The name can contain letters, digits (0-9), and underscores (_). It must start with a letter.
The name is case-sensitive and cannot exceed 1023 characters in length.

comment

The description of the MaxCompute catalog. This parameter is optional.

type

The type of your data source. Set the value to odps.

CatalogParams

A set of parameters about how StarRocks accesses the metadata of the MaxCompute cluster.

The following table describes the parameter you need to configure in CatalogParams.

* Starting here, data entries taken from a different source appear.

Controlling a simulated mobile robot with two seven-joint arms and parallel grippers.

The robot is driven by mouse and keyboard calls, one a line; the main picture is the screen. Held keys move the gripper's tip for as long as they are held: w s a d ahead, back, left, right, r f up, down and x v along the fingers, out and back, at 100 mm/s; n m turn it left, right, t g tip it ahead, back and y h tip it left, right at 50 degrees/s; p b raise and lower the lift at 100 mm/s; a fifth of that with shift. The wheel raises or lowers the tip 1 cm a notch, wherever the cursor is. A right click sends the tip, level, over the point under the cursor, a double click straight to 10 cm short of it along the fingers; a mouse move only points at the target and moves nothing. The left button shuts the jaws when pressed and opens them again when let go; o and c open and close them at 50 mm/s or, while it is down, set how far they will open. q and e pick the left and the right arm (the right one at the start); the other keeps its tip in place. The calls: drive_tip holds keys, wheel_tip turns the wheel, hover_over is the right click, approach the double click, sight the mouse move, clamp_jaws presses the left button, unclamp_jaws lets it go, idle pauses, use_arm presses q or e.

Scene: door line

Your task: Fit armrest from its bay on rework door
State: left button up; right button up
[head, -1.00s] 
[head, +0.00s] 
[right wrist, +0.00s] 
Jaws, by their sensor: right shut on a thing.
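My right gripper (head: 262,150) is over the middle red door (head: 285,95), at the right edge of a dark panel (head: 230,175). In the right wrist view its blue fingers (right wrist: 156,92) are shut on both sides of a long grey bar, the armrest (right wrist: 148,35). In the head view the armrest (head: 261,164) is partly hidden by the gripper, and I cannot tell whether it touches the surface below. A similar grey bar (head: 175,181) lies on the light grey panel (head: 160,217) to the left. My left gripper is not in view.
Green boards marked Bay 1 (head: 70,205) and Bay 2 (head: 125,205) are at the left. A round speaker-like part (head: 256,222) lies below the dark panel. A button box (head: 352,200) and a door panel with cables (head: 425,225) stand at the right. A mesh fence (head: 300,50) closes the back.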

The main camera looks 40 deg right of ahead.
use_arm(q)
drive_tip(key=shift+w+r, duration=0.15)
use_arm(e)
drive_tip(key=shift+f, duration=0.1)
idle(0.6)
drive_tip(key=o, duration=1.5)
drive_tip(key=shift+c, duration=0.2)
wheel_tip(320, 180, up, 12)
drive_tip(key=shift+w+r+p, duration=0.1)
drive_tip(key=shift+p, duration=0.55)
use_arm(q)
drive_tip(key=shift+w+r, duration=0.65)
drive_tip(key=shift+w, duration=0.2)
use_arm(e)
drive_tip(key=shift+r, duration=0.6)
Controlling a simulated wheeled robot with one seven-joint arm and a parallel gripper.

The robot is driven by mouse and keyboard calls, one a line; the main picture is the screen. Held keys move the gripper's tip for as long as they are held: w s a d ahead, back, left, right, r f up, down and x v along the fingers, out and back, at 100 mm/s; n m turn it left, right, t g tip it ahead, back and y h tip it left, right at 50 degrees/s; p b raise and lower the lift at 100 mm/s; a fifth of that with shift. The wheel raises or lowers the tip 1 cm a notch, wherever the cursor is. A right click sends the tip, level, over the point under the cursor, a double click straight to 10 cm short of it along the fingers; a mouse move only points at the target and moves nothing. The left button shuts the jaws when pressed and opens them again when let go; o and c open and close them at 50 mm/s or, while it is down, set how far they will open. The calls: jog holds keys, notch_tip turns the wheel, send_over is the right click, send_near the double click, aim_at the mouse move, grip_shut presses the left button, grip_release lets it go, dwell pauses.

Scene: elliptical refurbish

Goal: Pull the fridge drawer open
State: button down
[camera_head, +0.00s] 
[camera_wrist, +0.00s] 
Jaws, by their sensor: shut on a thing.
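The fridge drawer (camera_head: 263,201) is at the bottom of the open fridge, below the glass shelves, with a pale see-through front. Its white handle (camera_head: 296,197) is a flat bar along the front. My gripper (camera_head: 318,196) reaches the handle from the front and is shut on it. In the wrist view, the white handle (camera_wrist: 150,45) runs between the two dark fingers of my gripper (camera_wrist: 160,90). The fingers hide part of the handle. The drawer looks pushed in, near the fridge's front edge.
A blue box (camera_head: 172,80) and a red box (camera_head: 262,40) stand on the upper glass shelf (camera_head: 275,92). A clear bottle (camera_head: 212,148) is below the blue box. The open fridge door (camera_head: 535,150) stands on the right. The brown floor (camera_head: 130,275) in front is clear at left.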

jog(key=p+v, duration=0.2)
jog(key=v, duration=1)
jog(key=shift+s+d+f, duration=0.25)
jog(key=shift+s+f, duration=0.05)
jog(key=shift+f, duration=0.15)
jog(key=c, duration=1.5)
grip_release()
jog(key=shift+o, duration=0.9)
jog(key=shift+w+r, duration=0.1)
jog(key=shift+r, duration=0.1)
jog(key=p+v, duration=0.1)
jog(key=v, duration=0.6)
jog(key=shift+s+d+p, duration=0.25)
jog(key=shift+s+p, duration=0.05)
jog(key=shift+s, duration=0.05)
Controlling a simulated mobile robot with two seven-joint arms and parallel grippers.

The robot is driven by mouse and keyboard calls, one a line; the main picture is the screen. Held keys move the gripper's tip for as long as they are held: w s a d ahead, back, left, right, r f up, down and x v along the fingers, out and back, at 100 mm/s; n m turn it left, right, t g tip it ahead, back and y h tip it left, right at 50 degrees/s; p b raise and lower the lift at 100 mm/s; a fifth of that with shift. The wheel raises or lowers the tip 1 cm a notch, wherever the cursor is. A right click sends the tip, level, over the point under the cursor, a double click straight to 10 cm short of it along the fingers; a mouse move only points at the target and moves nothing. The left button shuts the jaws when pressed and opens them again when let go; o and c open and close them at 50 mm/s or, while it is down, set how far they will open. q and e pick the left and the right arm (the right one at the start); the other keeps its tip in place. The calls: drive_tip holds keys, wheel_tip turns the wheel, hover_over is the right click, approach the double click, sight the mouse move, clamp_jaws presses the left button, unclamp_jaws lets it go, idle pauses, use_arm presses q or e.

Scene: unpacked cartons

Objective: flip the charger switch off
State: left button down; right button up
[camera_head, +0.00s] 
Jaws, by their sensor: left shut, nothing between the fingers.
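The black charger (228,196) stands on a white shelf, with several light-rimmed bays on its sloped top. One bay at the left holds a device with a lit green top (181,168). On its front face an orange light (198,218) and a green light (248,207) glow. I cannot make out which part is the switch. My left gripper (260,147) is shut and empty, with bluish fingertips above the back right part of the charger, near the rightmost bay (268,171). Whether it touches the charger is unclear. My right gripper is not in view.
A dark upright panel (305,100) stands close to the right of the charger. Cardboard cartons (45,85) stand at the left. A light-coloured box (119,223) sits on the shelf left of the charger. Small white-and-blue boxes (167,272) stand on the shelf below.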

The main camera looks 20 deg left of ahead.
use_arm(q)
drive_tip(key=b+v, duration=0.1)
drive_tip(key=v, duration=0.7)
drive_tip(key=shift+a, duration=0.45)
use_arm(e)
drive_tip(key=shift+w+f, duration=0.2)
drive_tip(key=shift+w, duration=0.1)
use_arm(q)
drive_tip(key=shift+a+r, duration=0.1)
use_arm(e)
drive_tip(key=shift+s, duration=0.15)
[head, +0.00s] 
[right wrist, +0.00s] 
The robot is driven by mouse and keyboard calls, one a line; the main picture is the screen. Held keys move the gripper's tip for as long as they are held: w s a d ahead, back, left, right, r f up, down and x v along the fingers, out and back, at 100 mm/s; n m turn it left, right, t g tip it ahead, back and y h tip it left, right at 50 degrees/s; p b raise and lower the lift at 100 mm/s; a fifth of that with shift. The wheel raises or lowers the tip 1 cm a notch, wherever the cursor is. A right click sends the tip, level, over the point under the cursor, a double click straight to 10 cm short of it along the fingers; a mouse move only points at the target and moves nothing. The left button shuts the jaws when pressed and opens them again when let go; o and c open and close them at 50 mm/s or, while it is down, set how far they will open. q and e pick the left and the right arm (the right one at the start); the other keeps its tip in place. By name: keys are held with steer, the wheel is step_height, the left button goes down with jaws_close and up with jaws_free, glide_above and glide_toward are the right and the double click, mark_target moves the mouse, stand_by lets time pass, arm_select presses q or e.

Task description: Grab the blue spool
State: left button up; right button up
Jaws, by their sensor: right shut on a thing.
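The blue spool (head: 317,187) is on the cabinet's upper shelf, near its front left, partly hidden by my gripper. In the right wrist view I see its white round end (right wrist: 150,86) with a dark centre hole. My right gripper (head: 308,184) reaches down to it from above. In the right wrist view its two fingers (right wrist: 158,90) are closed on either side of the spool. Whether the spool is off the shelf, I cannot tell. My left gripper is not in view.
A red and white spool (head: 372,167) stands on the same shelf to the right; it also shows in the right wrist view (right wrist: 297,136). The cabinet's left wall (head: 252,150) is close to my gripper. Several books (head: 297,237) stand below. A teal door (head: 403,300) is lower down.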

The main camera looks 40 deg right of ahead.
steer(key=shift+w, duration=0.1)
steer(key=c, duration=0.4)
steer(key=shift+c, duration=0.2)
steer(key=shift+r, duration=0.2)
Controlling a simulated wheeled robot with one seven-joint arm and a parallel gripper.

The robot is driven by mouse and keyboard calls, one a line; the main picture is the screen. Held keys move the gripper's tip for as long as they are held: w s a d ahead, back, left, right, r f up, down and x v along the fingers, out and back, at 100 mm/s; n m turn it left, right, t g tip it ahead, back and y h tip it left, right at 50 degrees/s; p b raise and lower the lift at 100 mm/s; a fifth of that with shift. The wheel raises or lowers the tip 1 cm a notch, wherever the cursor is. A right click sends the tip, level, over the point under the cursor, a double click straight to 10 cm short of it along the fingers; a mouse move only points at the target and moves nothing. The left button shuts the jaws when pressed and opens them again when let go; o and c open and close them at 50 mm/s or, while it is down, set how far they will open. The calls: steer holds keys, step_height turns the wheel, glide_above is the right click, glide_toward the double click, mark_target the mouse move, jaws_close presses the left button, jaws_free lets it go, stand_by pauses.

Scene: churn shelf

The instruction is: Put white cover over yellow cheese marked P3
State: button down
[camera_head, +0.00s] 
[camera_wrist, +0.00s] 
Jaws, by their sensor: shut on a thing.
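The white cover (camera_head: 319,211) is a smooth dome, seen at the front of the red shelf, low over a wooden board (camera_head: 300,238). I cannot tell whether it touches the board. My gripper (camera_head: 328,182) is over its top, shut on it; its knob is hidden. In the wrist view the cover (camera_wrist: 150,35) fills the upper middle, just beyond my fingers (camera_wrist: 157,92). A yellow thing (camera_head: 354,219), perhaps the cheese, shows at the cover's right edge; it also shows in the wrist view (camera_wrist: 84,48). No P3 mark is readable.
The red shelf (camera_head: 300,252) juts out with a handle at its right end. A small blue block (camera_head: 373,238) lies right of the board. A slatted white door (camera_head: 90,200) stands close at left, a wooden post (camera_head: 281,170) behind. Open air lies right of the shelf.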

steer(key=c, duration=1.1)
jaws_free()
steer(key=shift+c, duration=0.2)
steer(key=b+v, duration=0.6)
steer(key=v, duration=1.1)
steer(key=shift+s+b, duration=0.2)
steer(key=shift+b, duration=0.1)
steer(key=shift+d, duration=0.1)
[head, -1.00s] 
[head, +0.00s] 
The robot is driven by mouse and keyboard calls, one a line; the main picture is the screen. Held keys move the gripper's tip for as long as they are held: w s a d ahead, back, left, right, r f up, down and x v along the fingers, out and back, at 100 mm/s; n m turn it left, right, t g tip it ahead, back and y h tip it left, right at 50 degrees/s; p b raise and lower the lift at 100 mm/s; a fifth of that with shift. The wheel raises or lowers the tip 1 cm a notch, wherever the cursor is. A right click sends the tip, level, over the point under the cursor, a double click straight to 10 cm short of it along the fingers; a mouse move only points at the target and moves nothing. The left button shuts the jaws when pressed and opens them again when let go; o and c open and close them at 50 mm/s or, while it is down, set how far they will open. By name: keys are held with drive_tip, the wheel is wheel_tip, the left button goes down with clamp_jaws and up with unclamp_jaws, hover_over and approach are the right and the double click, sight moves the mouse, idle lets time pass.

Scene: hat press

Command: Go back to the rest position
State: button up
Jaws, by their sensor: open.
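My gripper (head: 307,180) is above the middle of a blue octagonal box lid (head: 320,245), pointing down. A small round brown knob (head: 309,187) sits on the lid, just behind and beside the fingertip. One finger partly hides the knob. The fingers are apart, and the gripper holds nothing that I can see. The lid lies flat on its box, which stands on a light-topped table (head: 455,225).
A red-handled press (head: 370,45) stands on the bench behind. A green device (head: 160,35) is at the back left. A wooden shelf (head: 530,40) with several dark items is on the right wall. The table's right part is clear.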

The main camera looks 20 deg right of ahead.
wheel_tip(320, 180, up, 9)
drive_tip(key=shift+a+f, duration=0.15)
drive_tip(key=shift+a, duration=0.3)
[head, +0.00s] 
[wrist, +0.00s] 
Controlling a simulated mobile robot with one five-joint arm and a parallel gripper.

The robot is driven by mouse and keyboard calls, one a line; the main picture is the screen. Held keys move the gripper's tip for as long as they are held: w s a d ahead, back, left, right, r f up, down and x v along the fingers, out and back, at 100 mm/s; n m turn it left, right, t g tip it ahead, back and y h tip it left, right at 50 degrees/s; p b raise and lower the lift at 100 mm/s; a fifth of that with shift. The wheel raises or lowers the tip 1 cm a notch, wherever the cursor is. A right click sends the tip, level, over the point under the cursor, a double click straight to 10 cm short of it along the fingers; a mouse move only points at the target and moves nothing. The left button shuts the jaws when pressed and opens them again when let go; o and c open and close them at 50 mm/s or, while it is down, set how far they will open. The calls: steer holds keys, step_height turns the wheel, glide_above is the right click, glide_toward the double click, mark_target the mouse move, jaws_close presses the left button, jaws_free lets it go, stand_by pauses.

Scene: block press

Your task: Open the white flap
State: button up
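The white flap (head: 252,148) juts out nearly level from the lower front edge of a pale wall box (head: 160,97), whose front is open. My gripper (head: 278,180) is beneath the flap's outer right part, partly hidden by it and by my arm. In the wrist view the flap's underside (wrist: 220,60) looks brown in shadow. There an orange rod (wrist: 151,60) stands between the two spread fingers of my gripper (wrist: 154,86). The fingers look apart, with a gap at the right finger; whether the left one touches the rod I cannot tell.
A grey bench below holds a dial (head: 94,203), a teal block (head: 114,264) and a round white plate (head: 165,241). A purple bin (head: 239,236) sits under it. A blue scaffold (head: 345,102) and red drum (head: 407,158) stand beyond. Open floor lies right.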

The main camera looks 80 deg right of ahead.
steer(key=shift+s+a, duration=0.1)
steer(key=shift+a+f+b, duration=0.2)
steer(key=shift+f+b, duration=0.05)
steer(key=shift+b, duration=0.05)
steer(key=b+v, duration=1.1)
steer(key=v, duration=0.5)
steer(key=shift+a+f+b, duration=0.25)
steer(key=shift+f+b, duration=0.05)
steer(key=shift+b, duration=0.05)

Parameter	Required	Description
odps.endpoint	Yes	The connection address (namely, endpoint) for the MaxCompute service. You need to configure the endpoint according to the region selected when creating the MaxCompute project as well as the network connection mode. For details about the endpoints used in different regions and network connection modes, see Endpoint. Note that currently only two network connection modes of Alibaba Cloud are supported to provide the best experience: VPC and classic network.
odps.project	Yes	The name of the MaxCompute project you want to access. If you have created a standard mode workspace, pay attention to the differences between the project names for the production environment and the development environment (_dev) when configuring this parameter. You can log in to the MaxCompute Console, and obtain the MaxCompute project name on the Workspace > Project Management page.
odps.access.id	Yes	The AccessKey ID of the Alibaba Cloud account or RAM user. You can enter the AccessKey Management page to obtain the AccessKey ID.
odps.access.key	Yes	The AccessKey Secret matching the AccessKey ID. You can enter the AccessKey Management page to obtain the AccessKey Secret.
odps.tunnel.endpoint	No	The public network access link for the Tunnel service. If you have not configured the Tunnel endpoint, Tunnel will automatically route to the Tunnel endpoint matching the network where the MaxCompute service is located. If you have configured the Tunnel endpoint, it will be used as configured and not automatically routed.
odps.tunnel.quota	Yes	The name of the quota that is used to access MaxCompute. MaxCompute provides two types of resources for data transmission: exclusive resource group for MaxCompute Tunnel (subscription) and storage API (pay-as-you-go). You can perform the following operations to obtain the quota name based on the resource type. Exclusive resource group for MaxCompute Tunnel: Log on to the MaxCompute console. In the top navigation bar, select a region. In the left-side navigation pane, choose Workspace > Quotas to view the available quotas. For more information, see Manage quotas for computing resources in the MaxCompute console. Storage API: Log on to the MaxCompute console. In the left-side navigation pane, choose Tenants > Tenant Property. On the Tenants page, turn on Storage API Switch. For more information, see Use storage API (pay-as-you-go). The default name of the storage API is "pay-as-you-go".

ScanParams

A set of parameters about how StarRocks accesses the files stored in the MaxCompute cluster. This parameter set is optional.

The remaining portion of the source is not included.